**Exercise instructions**.
Write out the material again exactly, please, and omit the pictures.
**** Supplied material
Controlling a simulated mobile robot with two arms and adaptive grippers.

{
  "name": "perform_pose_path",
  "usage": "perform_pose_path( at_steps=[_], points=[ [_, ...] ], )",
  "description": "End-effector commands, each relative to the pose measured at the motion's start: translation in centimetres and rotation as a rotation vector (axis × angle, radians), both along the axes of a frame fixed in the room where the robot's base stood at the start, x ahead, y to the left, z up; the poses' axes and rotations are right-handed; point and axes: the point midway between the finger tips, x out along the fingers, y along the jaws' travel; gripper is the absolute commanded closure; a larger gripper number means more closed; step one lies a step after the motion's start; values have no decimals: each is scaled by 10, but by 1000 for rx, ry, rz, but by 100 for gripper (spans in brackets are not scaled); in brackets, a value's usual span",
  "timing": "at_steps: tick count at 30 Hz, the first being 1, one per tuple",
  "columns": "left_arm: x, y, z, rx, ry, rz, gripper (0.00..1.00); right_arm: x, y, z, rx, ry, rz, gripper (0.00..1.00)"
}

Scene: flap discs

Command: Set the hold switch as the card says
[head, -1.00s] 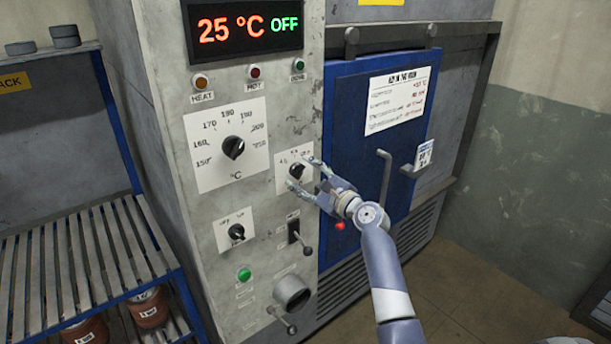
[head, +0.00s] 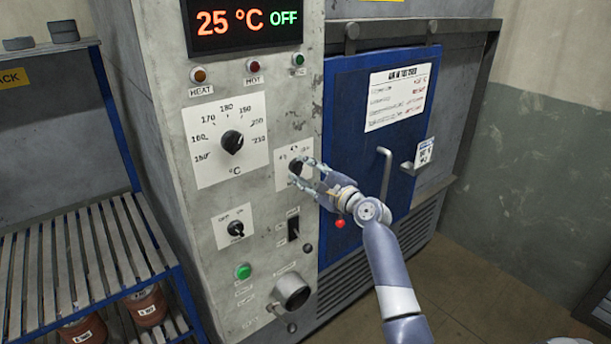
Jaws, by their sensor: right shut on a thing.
********
**Written response**.
Controlling a simulated mobile robot with two arms and adaptive grippers.

{
  "name": "perform_pose_path",
  "usage": "perform_pose_path( at_steps=[_], points=[ [_, ...] ], )",
  "description": "End-effector commands, each relative to the pose measured at the motion's start: translation in centimetres and rotation as a rotation vector (axis × angle, radians), both along the axes of a frame fixed in the room where the robot's base stood at the start, x ahead, y to the left, z up; the poses' axes and rotations are right-handed; point and axes: the point midway between the finger tips, x out along the fingers, y along the jaws' travel; gripper is the absolute commanded closure; a larger gripper number means more closed; step one lies a step after the motion's start; values have no decimals: each is scaled by 10, but by 1000 for rx, ry, rz, but by 100 for gripper (spans in brackets are not scaled); in brackets, a value's usual span",
  "timing": "at_steps: tick count at 30 Hz, the first being 1, one per tuple",
  "columns": "left_arm: x, y, z, rx, ry, rz, gripper (0.00..1.00); right_arm: x, y, z, rx, ry, rz, gripper (0.00..1.00)"
}

Scene: flap discs

Command: Set the hold switch as the card says
[head, -1.00s] 
[head, +0.00s] 
Jaws, by their sensor: right shut on a thing.

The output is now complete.